O ritmo até então lento ganha um pouco de velocidade quando O’Meara aceita guiar uma tropa de soldados dos Estados Unidos, agora unificado, através do corredor liberado pelos sioux até o local onde construirão um forte. Porém, alguns índios revoltados acabam provocando a morte do capitão. Então, aquele tenente ferido no início do filme assume o comando à revelia para construir o forte em território sioux, e isso provoca o confronto entre os índios e os soldados.
Sem patriotismo
Samuel Fuller assume uma posição arrojada nos anos 1950, ao não abraçar o patriotismo nacionalista americano em Renegando o Meu Sangue. Adicionalmente, é provocador em relação à questão indígena. Mostra, alegoricamente, que o homem branco age com violência sem tentar primeiro entender a cultura indígena, quando um soldado atira em um índio que disputava uma corrida com O’Meara, uma alternativa não violenta para resolver o conflito. Essa situação simbólica está no nome original do filme, “Run of the Arrow”. Ou seja, quem é mais selvagem: o branco ou o índio?

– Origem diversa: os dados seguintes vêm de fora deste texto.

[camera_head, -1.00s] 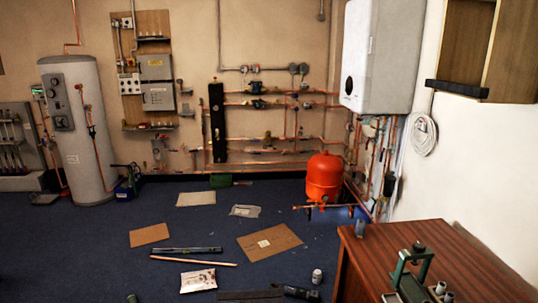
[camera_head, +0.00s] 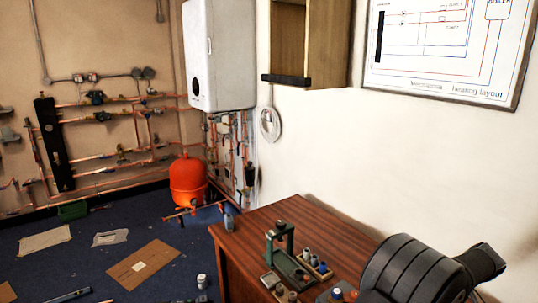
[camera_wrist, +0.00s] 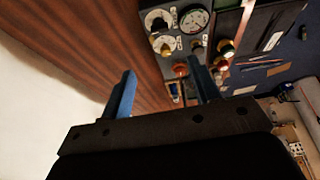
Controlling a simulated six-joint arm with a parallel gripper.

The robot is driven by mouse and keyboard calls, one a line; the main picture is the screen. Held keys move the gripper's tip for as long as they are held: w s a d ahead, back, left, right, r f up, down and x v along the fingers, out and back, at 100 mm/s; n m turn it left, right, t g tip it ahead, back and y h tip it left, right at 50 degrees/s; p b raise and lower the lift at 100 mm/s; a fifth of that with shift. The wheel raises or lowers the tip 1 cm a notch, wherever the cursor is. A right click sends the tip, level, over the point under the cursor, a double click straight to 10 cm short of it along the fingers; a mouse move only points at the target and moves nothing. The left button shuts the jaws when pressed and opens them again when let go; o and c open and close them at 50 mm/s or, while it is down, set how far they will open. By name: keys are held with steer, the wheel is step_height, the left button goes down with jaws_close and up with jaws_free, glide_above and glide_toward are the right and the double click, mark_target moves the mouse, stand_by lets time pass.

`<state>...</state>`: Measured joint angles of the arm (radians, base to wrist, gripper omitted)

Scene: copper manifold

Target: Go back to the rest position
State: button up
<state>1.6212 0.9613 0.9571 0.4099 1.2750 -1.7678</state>
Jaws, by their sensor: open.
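My gripper (camera_wrist: 163,92) shows in the wrist view with its two blue fingers spread apart and nothing between them. Past the fingertips is a dark panel (camera_wrist: 168,62) with round gauges and knobs, beside the brown wooden table top (camera_wrist: 70,50). In the head view, a dark part of my arm shows at the lower right, over the table. My gripper itself cannot be made out there.
The wooden table (camera_head: 315,215) holds a green press-like tool (camera_head: 282,245) and several small fittings. An orange vessel (camera_head: 187,182) stands on the blue floor behind it. Copper pipework (camera_head: 110,120) and a white boiler (camera_head: 220,55) are on the walls. Cardboard sheets lie on the floor.

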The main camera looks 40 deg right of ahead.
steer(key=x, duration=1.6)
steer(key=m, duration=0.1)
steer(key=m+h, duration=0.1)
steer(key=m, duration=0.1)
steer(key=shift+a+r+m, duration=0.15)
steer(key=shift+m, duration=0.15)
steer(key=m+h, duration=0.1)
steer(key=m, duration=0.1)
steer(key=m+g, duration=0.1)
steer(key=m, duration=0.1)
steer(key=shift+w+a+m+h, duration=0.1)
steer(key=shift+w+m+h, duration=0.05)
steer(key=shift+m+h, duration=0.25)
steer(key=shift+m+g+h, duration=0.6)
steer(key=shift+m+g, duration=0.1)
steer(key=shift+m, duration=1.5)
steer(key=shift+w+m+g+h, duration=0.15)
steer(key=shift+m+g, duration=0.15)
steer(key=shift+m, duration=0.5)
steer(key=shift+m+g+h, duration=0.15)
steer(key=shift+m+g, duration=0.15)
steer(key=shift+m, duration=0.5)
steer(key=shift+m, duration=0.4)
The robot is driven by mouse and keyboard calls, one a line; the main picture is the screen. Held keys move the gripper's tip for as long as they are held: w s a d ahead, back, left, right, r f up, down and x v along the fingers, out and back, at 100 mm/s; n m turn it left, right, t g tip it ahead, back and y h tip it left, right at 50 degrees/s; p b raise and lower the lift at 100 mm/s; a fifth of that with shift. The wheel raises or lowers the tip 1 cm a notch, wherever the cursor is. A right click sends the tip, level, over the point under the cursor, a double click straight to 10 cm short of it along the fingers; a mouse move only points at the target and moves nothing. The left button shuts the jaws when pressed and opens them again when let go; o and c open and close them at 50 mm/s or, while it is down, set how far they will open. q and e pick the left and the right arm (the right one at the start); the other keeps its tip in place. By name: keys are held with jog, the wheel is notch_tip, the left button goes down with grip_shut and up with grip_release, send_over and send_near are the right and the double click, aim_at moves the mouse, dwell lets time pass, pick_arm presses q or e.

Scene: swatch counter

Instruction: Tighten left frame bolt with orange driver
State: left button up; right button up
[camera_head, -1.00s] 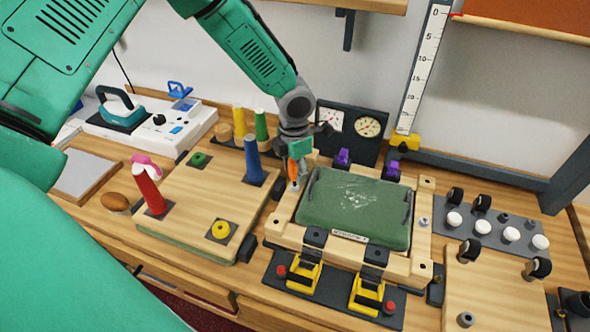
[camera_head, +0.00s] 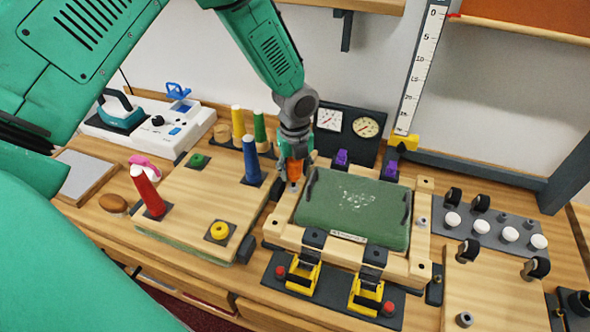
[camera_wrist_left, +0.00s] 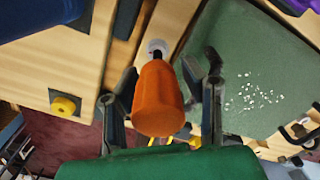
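My left gripper (camera_head: 296,163) points down over the left rail of the wooden frame (camera_head: 283,236). Its fingers are closed around the orange driver (camera_head: 295,170), whose thick handle fills the gap between them in the left wrist view (camera_wrist_left: 158,100). The driver stands roughly upright, its lower end at the left rail. A pale round piece (camera_wrist_left: 157,47) shows at the driver's far end; I cannot tell whether it is the left bolt's head or part of the driver. A similar grey bolt (camera_head: 424,221) sits on the frame's right rail. My right gripper is not in view.
A green pad (camera_head: 352,208) lies inside the frame, with yellow clamps (camera_head: 302,276) in front and purple clamps (camera_head: 341,158) behind. Gauges (camera_head: 348,125) stand close behind the gripper.

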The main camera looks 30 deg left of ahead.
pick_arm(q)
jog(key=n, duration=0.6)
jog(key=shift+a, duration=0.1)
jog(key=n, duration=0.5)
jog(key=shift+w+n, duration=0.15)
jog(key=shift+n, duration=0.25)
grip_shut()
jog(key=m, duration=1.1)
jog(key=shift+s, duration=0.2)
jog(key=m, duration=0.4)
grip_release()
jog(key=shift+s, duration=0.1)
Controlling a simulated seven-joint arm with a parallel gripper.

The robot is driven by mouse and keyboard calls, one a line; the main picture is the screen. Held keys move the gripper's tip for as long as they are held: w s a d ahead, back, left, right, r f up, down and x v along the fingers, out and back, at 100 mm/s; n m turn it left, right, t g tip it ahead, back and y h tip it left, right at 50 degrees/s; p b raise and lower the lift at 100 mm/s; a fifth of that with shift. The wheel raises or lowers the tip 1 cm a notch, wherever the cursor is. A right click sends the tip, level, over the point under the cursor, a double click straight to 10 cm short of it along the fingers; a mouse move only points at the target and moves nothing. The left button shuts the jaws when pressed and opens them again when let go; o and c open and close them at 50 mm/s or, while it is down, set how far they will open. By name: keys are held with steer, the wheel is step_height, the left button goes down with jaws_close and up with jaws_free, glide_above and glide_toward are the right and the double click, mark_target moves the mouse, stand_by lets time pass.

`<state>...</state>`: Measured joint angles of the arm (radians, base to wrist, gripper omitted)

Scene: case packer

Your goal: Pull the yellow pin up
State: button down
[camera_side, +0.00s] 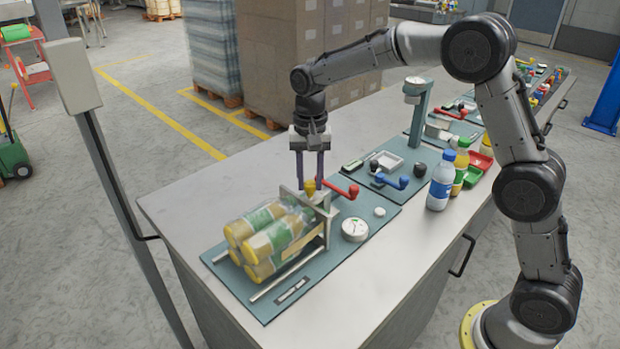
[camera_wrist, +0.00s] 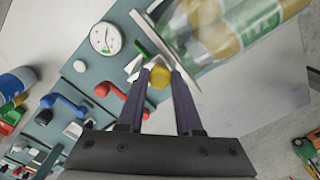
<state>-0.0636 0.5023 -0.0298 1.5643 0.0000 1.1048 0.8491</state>
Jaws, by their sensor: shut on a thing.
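The yellow pin (camera_side: 310,187) stands at the top of the metal frame (camera_side: 324,205) at the end of the case packer. In the wrist view its round yellow head (camera_wrist: 159,76) lies between my fingertips. My gripper (camera_side: 309,183) points straight down over the frame and is shut on the pin. In the wrist view my gripper (camera_wrist: 160,74) has one dark finger on each side of the head. The pin's lower part is hidden by the frame and fingers.
Wrapped bottles (camera_side: 268,240) with yellow caps lie left of the frame. A red lever (camera_side: 343,191) is close to the right of my fingers. A round gauge (camera_side: 355,229) and white knob (camera_side: 379,212) sit on the teal plate. Loose bottles (camera_side: 440,180) stand further right.

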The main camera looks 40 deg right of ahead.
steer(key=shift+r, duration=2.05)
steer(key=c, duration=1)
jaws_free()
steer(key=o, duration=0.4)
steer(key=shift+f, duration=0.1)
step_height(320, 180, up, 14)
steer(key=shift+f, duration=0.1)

Além disso, Fuller também retrata corajosamente a derrota dos soldados no combate contra os sioux. E conta a estória do ponto de vista do renegado O’Meara, que não engole o discurso da unificação dos estados. Simbolicamente, a bandeira dos EUA pega fogo no filme, e O’Meara rejeita o que sobrou dela. Provoca, ainda, no final do filme, ao colocar uma frase na tela jogando a responsabilidade do futuro do novo país aos seu povo.
A presença de Rod Steiger no papel de O’Meara acrescenta densidade a Renegando o Meu Sangue. Ator que se notabilizou em papeis sérios, como em No Calor da Noite (In the Heat of the Night, 1967) e Sindicato de Ladrões (On the Waterfront, 1954), Steiger provoca a reflexão do público com as argumentações de seu personagem. E, o filme ainda tem Charles Bronson, em um dos seus primeiros filmes para o cinema, como um sioux e Angie Dickinson numa ponta.
Renegando o Meu Sangue é um faroeste para quem quer mais do que lutas entre mocinhos e bandidos. Não é nenhuma surpresa, afinal, é um filme de Samuel Fuller.
Ficha técnica:
Renegando o Meu Sangue (Run of the Arrow, 1957)
EUA. 86 min. Dir/Rot: Samuel Fuller. Elenco: Rod Steiger, Sara Montiel, Brian Keith, Ralph Meeker, Jay C. Flippen, Charles Bronson, Olive Carey, H.M. Wynant, Neyle Morrow, Frank DeKova, Angie Dickinson.
Lançado em dvd pela Versátil Home Video no box “Cinema Faroeste Vol. 2“.